Supervisors: Dr Sarah Thomas; Dr Katherine Whitehurst
Contacts: yixuan.feng@liverpool.ac.uk
Research topic:
My thesis examines the Chinese female star Jing Tian who, while having a high-profile career in the Chinese film industry (2011-2014) and Hollywood (2015-2017), was surrounded by the ‘failure’ narrative in Chinese reception. It problematises this failure framing and redefines her as a star caught between success and failure. It recognises the contradictions in her stardom – where the successful production of a highly consistent persona in Huallywood and Hollywood contexts poses a stark contrast to her poor reception by a Chinese audience – and takes it as a productive site to explore the Sino-Hollywood relationship in the 2010s. It rejects an individualistic perspective which blames the failures entirely on the star alone and positions her persona, image, and career in the wider cultural and industrial contexts.

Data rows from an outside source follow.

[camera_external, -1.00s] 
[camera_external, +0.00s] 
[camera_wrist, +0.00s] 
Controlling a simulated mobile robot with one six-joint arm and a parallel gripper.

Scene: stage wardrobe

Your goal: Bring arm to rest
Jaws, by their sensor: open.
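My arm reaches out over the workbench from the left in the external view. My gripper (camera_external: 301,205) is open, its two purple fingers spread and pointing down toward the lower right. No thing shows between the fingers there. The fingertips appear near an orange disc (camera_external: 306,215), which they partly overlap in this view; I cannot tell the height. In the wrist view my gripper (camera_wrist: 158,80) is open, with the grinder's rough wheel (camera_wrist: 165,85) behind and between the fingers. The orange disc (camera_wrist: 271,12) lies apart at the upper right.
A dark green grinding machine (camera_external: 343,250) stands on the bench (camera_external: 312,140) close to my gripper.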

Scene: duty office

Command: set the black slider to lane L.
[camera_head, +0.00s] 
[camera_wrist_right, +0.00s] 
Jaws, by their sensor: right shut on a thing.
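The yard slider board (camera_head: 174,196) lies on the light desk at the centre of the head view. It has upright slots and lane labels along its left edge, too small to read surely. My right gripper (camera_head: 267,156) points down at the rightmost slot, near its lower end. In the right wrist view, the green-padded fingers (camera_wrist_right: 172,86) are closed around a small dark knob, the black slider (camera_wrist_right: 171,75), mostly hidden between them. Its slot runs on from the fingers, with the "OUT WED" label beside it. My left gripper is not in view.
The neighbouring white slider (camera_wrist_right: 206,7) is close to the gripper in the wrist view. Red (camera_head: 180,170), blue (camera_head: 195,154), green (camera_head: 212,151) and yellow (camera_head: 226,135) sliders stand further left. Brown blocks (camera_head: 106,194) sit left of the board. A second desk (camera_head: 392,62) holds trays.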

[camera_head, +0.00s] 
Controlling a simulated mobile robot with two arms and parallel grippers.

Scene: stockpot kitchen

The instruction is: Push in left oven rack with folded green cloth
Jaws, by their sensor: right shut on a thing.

It centrally argues that her failures have been shaped collectively by the ongoing tensions and negotiations between the star, the Chinese film industry and Hollywood. It meticulously examines her intersected identity performances as a star, an actor, a celebrity, and a worker in Huallywood and Hollywood cinema, and on social media Weibo; it explores how the interplay of gender, race, and transnationalism shapes her persona and career, and how she as an agentic subject negotiates with these wider institutional forces through film acting and self-presentation on Weibo. In doing so, my thesis demonstrates the value of Jing’s stardom in revealing the competitive and concessional transnationalisms (Lim 2019: 2-4) practised by China and Hollywood, the Sino-Hollywood (de)coupling in the 2010s, and the landscape of transnational Chinese female stardom during this time.
Research areas:
Transnational stardom; Chinese stardom; stardom and performance; stardom and gender; screen industries
Academic achievements:
[in review] Y. Feng, Sinicising girl power: transnational Chinese female stardom in the wake of Sino-Hollywood negotiations in the 2010s Situating Jing Tian in The Great Wall (2016), Celebrity Studies.
[in review] Y. Feng, Chinese Femininity in Huallywood: a transnational branding of Jing Tian as the feisty heroine, in K. Fairclough, L. Gotto, and I. Dixon eds, Starring Asian Femininities, Bloomsbury.
My research is funded by the School of the Arts, the University of Liverpool.